Everything from the line containing "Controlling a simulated" down to the line containing "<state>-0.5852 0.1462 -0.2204" is to be returned exactly; include both boundary lines and leave out all others.

Information provided.
----------------
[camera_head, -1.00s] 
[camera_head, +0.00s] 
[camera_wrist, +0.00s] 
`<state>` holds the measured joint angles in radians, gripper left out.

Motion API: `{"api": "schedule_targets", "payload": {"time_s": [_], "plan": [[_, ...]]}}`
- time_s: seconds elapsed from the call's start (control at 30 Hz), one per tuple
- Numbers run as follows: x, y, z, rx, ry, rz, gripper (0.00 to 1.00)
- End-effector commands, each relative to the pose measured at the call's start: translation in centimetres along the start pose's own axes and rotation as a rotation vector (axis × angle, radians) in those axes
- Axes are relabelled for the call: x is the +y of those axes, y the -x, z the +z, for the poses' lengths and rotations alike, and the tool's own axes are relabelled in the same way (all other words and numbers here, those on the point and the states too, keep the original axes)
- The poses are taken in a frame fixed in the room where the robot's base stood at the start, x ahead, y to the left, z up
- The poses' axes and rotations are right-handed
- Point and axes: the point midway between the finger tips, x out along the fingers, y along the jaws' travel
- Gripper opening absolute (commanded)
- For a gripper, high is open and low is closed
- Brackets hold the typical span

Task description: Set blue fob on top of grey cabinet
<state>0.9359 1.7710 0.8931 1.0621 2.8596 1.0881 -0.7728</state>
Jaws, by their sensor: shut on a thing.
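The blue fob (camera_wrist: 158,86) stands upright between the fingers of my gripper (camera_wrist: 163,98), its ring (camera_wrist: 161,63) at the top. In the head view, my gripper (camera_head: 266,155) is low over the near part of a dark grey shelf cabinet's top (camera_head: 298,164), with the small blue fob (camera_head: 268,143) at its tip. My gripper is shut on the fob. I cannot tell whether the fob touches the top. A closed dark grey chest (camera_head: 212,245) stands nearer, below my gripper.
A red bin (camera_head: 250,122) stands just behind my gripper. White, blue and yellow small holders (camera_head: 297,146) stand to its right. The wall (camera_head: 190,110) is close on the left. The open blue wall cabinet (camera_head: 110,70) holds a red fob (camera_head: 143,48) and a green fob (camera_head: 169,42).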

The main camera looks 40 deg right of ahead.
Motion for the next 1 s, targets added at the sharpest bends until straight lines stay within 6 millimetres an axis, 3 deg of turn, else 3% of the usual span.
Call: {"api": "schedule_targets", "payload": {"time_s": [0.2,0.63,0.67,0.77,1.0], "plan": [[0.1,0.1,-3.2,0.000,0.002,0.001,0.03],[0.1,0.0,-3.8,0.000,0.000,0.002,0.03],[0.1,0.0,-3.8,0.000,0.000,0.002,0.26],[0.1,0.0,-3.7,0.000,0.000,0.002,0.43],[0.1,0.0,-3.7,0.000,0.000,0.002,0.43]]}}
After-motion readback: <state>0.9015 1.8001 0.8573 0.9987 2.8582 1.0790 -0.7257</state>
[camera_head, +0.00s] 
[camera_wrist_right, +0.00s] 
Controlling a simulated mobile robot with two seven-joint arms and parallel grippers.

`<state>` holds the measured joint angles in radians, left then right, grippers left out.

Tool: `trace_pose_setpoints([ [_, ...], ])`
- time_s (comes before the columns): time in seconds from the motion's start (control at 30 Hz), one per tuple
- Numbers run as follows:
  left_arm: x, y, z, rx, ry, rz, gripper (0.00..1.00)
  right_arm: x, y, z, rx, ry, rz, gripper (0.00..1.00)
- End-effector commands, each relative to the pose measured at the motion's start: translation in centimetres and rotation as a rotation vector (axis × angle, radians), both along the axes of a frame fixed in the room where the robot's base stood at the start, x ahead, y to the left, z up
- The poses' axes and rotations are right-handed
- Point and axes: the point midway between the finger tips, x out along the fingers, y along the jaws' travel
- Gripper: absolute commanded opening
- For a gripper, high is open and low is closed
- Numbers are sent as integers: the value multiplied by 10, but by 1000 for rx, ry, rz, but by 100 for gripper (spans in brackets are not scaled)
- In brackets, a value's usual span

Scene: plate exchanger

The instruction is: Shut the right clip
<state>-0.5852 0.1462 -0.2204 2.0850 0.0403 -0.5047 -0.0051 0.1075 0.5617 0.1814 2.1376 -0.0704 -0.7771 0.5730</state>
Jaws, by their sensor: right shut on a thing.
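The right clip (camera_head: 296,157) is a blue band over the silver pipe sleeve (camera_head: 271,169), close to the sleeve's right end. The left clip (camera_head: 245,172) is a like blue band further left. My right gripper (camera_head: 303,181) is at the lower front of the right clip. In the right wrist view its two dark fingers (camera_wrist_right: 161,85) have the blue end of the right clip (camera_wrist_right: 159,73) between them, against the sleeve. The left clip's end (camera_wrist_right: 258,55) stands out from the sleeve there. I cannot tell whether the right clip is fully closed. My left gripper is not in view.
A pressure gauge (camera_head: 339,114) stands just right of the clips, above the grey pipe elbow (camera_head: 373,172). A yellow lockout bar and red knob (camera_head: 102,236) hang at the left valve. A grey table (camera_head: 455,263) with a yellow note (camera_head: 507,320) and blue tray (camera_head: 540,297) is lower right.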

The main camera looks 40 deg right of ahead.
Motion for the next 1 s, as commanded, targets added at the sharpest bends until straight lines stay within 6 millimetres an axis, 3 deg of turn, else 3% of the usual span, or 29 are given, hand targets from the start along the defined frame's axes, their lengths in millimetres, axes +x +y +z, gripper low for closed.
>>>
----------------
Answer to this problem.
Controlling a simulated mobile robot with two seven-joint arms and parallel grippers.

`<state>` holds the measured joint angles in radians, left then right, grippers left out.

Tool: `trace_pose_setpoints([ [_, ...], ])`
- time_s (comes before the columns): time in seconds from the motion's start (control at 30 Hz), one per tuple
- Numbers run as follows:
  left_arm: x, y, z, rx, ry, rz, gripper (0.00..1.00)
  right_arm: x, y, z, rx, ry, rz, gripper (0.00..1.00)
- End-effector commands, each relative to the pose measured at the motion's start: translation in centimetres and rotation as a rotation vector (axis × angle, radians), both along the axes of a frame fixed in the room where the robot's base stood at the start, x ahead, y to the left, z up
- The poses' axes and rotations are right-handed
- Point and axes: the point midway between the finger tips, x out along the fingers, y along the jaws' travel
- Gripper: absolute commanded opening
- For a gripper, high is open and low is closed
- Numbers are sent as integers: the value multiplied by 10, but by 1000 for rx, ry, rz, but by 100 for gripper (spans in brackets are not scaled)
- In brackets, a value's usual span

Scene: plate exchanger

The instruction is: Shut the right clip
<state>-0.5852 0.1462 -0.2204 2.0850 0.0403 -0.5047 -0.0051 0.1075 0.5617 0.1814 2.1376 -0.0704 -0.7771 0.5730</state>

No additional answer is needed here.